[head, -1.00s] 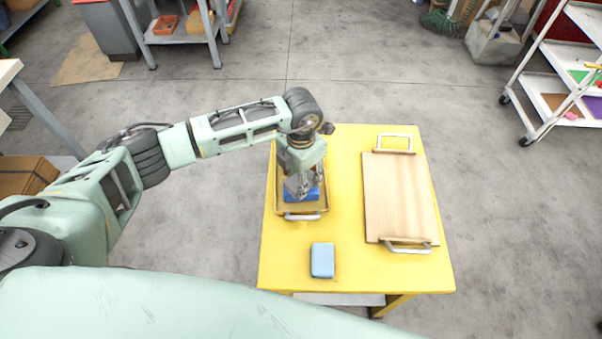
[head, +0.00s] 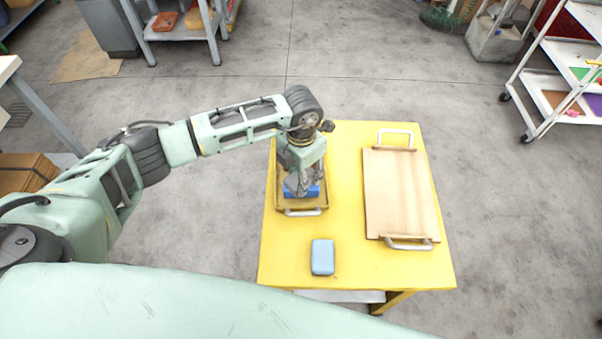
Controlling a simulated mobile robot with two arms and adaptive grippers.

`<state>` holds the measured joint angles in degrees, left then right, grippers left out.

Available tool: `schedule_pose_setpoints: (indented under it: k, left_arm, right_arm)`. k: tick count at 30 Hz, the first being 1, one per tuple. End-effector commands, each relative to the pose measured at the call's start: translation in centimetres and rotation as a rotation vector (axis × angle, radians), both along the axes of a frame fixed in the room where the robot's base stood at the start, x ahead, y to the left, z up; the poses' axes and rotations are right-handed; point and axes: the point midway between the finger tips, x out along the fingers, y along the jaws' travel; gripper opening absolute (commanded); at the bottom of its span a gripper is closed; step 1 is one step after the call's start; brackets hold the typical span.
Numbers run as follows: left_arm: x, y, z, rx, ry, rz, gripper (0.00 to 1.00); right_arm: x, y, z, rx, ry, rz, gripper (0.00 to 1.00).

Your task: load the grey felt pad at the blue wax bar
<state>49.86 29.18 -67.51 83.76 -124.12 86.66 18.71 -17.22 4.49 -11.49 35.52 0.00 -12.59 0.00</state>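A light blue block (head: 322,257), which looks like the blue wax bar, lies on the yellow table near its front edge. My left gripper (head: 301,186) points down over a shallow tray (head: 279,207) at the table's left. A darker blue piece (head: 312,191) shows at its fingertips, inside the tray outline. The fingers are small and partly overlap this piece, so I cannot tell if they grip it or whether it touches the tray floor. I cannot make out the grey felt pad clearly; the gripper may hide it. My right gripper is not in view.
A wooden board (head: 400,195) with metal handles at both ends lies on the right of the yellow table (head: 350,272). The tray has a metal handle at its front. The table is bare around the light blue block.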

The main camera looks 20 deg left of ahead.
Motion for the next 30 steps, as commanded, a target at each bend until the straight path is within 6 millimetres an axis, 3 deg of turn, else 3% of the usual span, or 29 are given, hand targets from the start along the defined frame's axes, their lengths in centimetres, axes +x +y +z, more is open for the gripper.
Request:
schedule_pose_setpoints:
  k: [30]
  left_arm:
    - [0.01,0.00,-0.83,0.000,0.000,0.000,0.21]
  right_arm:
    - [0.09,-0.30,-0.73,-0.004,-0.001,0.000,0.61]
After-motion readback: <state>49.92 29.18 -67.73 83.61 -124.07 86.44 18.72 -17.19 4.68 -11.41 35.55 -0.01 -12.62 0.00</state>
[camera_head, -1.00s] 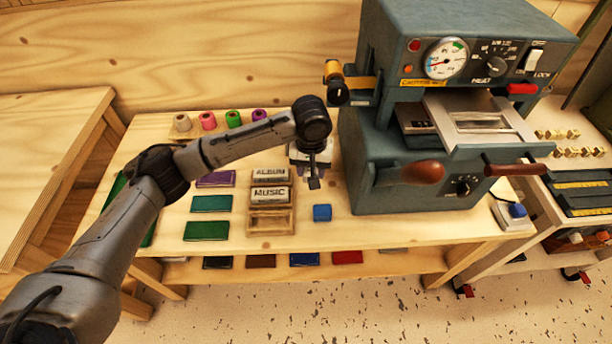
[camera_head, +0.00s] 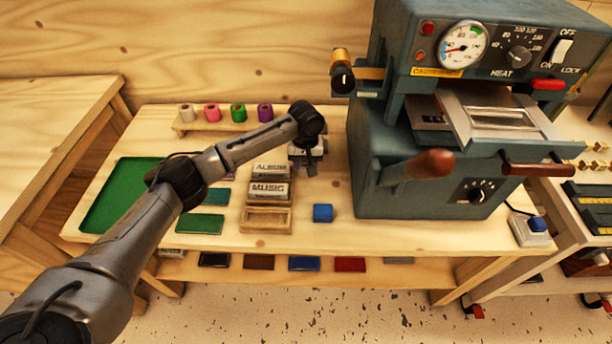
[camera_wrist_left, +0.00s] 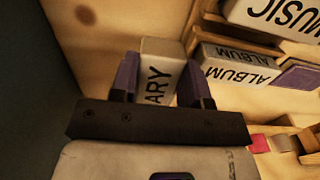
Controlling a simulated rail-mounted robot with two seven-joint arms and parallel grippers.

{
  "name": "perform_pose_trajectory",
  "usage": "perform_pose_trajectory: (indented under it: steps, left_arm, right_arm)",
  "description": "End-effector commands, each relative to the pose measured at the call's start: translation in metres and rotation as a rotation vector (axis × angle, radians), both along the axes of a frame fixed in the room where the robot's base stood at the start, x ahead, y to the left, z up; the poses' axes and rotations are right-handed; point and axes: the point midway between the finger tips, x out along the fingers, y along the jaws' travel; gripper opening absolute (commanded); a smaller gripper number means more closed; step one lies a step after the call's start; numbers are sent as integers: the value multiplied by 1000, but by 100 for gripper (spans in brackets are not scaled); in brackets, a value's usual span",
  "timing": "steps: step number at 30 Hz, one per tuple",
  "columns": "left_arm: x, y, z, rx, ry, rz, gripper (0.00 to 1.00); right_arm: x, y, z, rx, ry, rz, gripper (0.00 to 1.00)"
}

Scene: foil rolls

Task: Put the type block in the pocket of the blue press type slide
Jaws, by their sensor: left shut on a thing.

_What is expected_
Go through the data above and find the lines with the word "steps". Copy each of those lines.

_Solution below_
Motion for the next 30 steps, as commanded, a target at each bend until the straight path is within 6 millimetres an axis, 3 deg of turn, else 3% of the usual span, or 29 are given, hand targets from the start along the defined frame's axes, their lengths in centimetres, axes +x +y +z, more is open for the gripper.
  "usage": "perform_pose_trajectory: (indented under it: steps, left_arm, right_arm)",
  "timing": "steps: step number at 30 Hz, one per tuple",

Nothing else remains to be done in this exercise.